Viewing Performance Testing Reports in Prometheus
During the performance testing process, metrics are synchronized to Tencent Cloud Prometheus (TMP). You can also query metric information in Prometheus and customize query statements.
1. Log in to the Prometheus Console and use the search bar to find your Prometheus instance by its name. 2. Click the instance ID to enter the instance details.
3. If your Prometheus instance is not associated with a Grafana, you can click Bind Grafana to display Prometheus metrics using Grafana.
4. Select Data Collection > Integration Center, search for the PTS application, and click it. A window will pop up; click Dashboard>Install/Upgrade to install the PTS monitoring dashboard to the Grafana bound to Prometheus.
5. To view the performance testing report in Grafana, log in to the Grafana page bound to Prometheus.
6. Search for PTS to view the PTS performance testing report.
7. Click PTS Task Details to view the detailed report.
Assessing System Bottlenecks During Performance Testing
During the performance testing, the key focus should be on system throughput (RPS and network bandwidth), response time, and the number of concurrent users. The formula is as follows:
RPS = VU (concurrency) / Average response time
Understanding the Performance Testing Formula
Taking a single thread that loops to execute a request as an example: If the average response time for a request is 10 ms, then one concurrent thread can execute 100 requests per second. This corresponds to an RPS of 100 req/s.
From this formula, it can be deduced that there are several ways to improve the overall RPS during the performance testing:
Increase concurrency while maintaining the same average response time.
In this scenario, the service under test has not yet reached saturation. The RPS increases as the concurrency increases.
Reduce the average response time while keeping the VU constant.
This is an ideal scenario where the average response time decreases, indicating that the service under testing has been optimized. As a result, a single VU can send more requests in a given time.
In real-world performance testing, it is highly likely that as the number of VUs increases, the load on the system under test also increases, causing the response time to rise accordingly.
If the increase in response time is proportionally smaller than the increase in VU, the overall RPS will continue to grow. This indicates that the system has not yet reached its bottleneck.

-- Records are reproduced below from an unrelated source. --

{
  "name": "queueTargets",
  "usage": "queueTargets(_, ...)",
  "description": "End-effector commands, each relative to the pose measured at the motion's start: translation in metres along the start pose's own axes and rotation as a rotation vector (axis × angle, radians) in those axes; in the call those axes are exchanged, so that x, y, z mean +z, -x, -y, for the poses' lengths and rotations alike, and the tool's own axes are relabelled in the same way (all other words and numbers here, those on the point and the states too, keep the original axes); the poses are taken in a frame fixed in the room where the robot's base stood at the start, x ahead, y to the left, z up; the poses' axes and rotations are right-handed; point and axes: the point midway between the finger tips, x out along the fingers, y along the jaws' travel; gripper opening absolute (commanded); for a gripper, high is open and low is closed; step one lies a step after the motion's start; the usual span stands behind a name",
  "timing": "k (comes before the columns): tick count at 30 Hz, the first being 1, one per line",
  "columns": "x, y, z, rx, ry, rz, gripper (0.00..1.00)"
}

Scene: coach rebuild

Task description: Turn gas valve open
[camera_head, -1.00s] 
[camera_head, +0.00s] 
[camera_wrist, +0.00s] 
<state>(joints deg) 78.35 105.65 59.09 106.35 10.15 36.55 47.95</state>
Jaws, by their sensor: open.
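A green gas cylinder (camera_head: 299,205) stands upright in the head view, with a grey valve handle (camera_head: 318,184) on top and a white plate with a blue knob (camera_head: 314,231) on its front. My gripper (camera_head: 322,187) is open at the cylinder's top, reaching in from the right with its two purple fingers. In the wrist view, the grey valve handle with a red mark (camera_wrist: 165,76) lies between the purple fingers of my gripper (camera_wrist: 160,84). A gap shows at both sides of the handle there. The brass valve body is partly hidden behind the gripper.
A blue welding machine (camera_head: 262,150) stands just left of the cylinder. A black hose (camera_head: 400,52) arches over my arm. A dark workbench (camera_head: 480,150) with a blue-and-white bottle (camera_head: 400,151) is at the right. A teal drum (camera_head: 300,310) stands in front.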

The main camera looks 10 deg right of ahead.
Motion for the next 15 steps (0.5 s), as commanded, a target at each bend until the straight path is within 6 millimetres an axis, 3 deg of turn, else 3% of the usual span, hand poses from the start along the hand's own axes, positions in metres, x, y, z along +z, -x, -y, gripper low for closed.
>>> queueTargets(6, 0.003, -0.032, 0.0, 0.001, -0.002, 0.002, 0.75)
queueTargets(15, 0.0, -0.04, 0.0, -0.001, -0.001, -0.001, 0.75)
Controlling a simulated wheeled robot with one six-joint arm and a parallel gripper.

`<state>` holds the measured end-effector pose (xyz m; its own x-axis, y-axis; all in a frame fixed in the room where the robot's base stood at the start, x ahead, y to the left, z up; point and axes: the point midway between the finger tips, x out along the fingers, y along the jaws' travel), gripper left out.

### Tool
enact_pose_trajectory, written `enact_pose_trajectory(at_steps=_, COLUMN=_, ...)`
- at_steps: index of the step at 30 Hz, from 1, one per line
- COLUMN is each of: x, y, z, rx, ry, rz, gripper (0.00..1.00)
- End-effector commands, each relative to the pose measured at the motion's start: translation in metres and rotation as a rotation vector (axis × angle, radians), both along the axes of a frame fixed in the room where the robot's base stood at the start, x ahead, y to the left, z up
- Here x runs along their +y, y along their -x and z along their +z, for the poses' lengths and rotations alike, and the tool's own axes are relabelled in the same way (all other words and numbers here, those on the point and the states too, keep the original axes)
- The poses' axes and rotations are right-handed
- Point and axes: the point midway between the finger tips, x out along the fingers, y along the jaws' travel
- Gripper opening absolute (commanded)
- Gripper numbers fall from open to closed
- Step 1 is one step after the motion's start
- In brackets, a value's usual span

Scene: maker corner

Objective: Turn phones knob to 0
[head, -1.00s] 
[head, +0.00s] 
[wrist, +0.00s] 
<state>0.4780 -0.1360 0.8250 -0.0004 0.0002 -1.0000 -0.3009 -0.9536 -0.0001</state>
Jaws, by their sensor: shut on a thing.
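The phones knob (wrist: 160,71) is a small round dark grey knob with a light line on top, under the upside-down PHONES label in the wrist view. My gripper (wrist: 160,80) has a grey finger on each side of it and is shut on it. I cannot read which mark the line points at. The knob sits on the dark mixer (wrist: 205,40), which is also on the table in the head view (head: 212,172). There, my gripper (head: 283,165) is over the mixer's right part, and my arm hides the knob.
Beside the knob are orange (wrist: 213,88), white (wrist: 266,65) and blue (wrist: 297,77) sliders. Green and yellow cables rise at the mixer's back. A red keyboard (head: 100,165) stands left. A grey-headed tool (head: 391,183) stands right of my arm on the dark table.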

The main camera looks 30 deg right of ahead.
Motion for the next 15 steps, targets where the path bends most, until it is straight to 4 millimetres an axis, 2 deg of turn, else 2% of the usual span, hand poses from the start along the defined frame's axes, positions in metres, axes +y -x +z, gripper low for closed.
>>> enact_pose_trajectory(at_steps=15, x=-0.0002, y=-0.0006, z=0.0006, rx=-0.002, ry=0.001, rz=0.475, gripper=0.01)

If the increase in response time is proportionally greater than the increase in VU, the performance testing will show that as the VU increases, the overall RPS decreases instead. This indicates that the system has already reached its bottleneck.
Assessing System Performance Turning Points
Performance testing aims to identify the scalability turning point of a business system under increasing load, which is the system's bottleneck or maximum capacity.
At a certain stage, we observe that scalability exhibits linear behavior. However, upon reaching a specific point, resource contention starts to affect performance. This point can be considered the system's turning point. As the dividing line of the curve, beyond this turning point, the overall throughput deviates from linear scalability due to intensified resource contention. Eventually, the overhead of resource contention leads to fewer completed requests and a decline in throughput.
This situation may occur after the system load reaches 100% utilization (saturation point) or when it is approaching 100% utilization, at which point queuing becomes more apparent.
For example, in a compute-optimized system, when more requests arrive, more threads are required to execute those requests. As CPU utilization approaches 100%, performance starts to degrade due to increased CPU scheduling delays. After the performance peak is reached, the overall throughput decreases as more threads are added. The additional threads lead to more context switching, consuming CPU resources, and resulting in fewer tasks being completed.
The non-linear change in performance can also be observed through changes in response time:
There are many reasons for performance degradation. In addition to the frequent context switching mentioned above, the following are also common causes:
The system memory is insufficient, leading to frequent swapping to compensate for memory shortages.
The system I/O increases, and the disk I/O operations may enter buffer queues.
The system implements internal queueing algorithms to perform peak shaving, resulting in longer request processing wait times.